Le 24 Octobre 2023, Adnan Çelik, AOC.  

Voilà : le 29 octobre, c’est le centenaire de la fondation de la République de Turquie. Des commémorations, des conférences, des célébrations, des émissions de radio et de télévision, des films documentaires, des podcasts, des numéros spéciaux de magazines et des livres ont déjà vu le jour ou sont en cours de préparation dans de nombreux domaines.

On peut je crois diviser les discussions autour de cet anniversaire en deux grandes catégories. D’un côté, l’approche apologétique, celle du « roman national », qui considère la République (toujours avec l’attribut « turque ») comme la plus grande, la plus progressiste et la plus triomphante réalisation de la nation turque. De l’autre un ensemble d’approches et de récits que l’on peut qualifier de « subalternes », « minoritaires » et critiques.

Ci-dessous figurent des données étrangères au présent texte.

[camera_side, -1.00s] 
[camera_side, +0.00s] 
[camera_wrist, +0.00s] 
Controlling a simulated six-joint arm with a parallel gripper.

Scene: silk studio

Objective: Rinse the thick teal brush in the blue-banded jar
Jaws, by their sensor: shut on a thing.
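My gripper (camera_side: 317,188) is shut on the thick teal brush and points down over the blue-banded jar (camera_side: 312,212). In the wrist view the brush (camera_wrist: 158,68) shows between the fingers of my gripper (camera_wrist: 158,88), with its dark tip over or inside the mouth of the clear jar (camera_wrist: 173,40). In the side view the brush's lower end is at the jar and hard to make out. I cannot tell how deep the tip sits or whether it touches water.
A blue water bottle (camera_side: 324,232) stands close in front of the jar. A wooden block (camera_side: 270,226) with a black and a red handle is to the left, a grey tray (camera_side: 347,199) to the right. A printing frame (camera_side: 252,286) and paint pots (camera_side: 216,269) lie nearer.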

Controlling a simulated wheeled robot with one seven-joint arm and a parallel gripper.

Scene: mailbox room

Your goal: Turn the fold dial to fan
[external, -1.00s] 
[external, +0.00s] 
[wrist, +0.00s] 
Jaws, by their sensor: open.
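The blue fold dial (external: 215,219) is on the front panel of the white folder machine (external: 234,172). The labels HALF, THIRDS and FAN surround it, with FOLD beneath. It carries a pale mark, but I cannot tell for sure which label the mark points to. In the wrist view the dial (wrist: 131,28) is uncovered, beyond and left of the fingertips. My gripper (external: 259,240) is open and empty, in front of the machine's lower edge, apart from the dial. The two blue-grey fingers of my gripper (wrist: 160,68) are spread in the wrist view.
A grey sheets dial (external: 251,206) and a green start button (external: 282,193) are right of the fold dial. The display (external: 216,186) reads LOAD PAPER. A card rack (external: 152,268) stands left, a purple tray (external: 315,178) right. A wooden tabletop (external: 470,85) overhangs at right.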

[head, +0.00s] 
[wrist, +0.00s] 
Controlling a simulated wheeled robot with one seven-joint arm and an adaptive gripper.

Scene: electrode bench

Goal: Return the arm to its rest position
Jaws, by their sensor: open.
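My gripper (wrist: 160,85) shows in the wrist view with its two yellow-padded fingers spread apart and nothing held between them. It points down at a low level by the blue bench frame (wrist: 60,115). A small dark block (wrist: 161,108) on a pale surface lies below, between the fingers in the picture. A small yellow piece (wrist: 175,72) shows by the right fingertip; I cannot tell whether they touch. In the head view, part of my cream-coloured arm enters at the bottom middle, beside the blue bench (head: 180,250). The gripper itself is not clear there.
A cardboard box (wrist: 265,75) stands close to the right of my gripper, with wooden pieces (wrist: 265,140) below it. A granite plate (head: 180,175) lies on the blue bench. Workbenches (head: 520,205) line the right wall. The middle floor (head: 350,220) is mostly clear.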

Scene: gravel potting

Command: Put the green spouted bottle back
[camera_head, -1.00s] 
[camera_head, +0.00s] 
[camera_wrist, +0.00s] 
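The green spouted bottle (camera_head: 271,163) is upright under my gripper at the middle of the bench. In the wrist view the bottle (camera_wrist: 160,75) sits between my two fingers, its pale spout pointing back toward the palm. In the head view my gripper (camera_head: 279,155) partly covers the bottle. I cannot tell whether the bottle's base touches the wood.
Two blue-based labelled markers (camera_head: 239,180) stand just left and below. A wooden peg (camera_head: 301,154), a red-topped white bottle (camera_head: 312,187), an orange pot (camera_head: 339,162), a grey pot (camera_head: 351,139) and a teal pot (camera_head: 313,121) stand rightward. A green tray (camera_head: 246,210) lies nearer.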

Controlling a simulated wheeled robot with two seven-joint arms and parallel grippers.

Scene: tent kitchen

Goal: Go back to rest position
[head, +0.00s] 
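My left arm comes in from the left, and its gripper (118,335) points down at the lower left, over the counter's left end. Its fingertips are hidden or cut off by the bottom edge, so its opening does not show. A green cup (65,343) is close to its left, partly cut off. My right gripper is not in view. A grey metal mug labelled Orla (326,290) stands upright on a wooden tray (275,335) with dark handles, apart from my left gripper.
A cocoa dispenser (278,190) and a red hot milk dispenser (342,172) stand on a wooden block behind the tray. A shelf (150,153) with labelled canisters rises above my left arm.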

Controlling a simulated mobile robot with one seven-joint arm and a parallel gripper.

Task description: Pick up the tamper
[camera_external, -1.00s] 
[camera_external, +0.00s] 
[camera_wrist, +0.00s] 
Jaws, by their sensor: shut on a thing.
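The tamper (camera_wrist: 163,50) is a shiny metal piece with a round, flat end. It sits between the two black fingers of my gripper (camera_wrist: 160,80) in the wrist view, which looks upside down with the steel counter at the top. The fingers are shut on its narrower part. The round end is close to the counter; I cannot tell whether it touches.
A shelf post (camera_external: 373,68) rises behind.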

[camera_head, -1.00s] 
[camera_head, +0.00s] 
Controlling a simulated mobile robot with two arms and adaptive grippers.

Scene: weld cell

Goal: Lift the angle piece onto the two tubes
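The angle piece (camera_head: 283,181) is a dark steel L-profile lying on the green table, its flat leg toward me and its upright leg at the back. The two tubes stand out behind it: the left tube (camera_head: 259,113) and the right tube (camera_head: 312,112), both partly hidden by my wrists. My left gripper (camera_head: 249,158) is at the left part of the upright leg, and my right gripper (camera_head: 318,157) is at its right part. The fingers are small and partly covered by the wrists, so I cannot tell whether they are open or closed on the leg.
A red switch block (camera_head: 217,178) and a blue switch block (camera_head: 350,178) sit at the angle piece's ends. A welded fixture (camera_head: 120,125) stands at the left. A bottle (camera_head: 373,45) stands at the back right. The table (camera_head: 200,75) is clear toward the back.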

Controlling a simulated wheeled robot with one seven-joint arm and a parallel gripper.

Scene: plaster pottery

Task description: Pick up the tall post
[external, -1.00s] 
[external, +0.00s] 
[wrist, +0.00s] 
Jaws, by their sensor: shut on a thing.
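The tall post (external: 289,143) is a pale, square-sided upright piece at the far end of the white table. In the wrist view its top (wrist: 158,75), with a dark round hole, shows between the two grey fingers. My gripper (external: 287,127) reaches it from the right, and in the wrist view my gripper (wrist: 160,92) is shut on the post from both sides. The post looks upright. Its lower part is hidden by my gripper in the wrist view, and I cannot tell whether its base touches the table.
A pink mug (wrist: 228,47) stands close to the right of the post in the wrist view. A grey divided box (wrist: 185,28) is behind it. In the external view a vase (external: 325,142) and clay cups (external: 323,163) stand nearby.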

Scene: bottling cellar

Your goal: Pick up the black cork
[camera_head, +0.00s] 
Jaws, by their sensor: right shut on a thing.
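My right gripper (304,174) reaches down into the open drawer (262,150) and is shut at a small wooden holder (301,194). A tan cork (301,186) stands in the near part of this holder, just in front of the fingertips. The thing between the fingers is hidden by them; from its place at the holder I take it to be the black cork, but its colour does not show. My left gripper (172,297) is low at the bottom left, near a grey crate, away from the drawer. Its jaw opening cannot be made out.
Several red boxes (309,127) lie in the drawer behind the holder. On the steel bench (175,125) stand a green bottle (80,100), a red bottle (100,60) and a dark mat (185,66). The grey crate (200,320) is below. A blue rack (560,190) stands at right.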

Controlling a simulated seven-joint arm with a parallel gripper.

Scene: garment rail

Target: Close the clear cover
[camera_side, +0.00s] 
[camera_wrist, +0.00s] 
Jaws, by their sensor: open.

Ceux-ci considèrent la République de Turquie avant tout comme un régime oppressif, au profit des Turcs, des hommes et des musulmans sunnites, au détriment des autres identités (ethniques, religieuses, sexuelles).

Selon cette perspective, la République turque s’intègre dans la continuité d’un tropisme pluriséculaire de domination et a produit un nombre incalculable de victimes, et elle doit être « démocratisée » à tous les niveaux, voire complètement réformée et reconstruite à partir de zéro[1]. Alors que le premier groupe célèbre et exalte tout ce qui a été accompli au cours du siècle « grâce » à la République, le second s’inscrit dans un régime discursif que j’ai ailleurs qualifié de « victimo-mémoriel », au sens de Johann Michel[2], insistant sur les drames humains, politiques et ethniques survenus en son nom et « à cause » d’elle.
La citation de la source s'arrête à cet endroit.